Aim of the task | Reproduce each line exactly, including spacing and punctuation.
+---+
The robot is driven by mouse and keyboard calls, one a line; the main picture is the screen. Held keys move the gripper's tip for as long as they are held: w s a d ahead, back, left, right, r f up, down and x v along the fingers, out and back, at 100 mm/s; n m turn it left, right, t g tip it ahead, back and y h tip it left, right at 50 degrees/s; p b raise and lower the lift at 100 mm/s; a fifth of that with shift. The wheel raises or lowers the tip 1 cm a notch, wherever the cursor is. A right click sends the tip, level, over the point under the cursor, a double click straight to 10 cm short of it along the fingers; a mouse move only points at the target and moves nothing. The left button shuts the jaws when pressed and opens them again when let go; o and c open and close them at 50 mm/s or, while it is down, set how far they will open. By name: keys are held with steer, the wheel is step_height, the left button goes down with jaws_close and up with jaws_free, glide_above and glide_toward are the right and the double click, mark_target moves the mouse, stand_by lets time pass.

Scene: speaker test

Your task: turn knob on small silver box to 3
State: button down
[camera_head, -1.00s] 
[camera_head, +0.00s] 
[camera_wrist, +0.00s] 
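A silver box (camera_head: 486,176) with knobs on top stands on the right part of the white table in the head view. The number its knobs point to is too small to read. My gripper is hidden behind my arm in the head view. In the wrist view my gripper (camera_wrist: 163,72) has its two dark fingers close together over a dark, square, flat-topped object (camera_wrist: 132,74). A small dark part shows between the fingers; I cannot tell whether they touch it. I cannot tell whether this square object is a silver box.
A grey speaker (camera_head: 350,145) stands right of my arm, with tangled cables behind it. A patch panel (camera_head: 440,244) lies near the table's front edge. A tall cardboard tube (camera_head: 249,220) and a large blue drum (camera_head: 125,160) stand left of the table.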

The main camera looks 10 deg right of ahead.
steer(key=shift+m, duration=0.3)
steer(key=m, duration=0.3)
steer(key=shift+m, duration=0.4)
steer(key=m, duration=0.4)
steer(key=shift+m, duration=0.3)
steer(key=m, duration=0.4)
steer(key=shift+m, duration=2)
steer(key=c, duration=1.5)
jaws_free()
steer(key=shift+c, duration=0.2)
+---+
Response to the exercise |
The robot is driven by mouse and keyboard calls, one a line; the main picture is the screen. Held keys move the gripper's tip for as long as they are held: w s a d ahead, back, left, right, r f up, down and x v along the fingers, out and back, at 100 mm/s; n m turn it left, right, t g tip it ahead, back and y h tip it left, right at 50 degrees/s; p b raise and lower the lift at 100 mm/s; a fifth of that with shift. The wheel raises or lowers the tip 1 cm a notch, wherever the cursor is. A right click sends the tip, level, over the point under the cursor, a double click straight to 10 cm short of it along the fingers; a mouse move only points at the target and moves nothing. The left button shuts the jaws when pressed and opens them again when let go; o and c open and close them at 50 mm/s or, while it is down, set how far they will open. By name: keys are held with steer, the wheel is step_height, the left button goes down with jaws_close and up with jaws_free, glide_above and glide_toward are the right and the double click, mark_target moves the mouse, stand_by lets time pass.

Scene: speaker test

Your task: turn knob on small silver box to 3
State: button down
[camera_head, -1.00s] 
[camera_head, +0.00s] 
[camera_wrist, +0.00s] 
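A silver box (camera_head: 486,176) with knobs on top stands on the right part of the white table in the head view. The number its knobs point to is too small to read. My gripper is hidden behind my arm in the head view. In the wrist view my gripper (camera_wrist: 163,72) has its two dark fingers close together over a dark, square, flat-topped object (camera_wrist: 132,74). A small dark part shows between the fingers; I cannot tell whether they touch it. I cannot tell whether this square object is a silver box.
A grey speaker (camera_head: 350,145) stands right of my arm, with tangled cables behind it. A patch panel (camera_head: 440,244) lies near the table's front edge. A tall cardboard tube (camera_head: 249,220) and a large blue drum (camera_head: 125,160) stand left of the table.

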The main camera looks 10 deg right of ahead.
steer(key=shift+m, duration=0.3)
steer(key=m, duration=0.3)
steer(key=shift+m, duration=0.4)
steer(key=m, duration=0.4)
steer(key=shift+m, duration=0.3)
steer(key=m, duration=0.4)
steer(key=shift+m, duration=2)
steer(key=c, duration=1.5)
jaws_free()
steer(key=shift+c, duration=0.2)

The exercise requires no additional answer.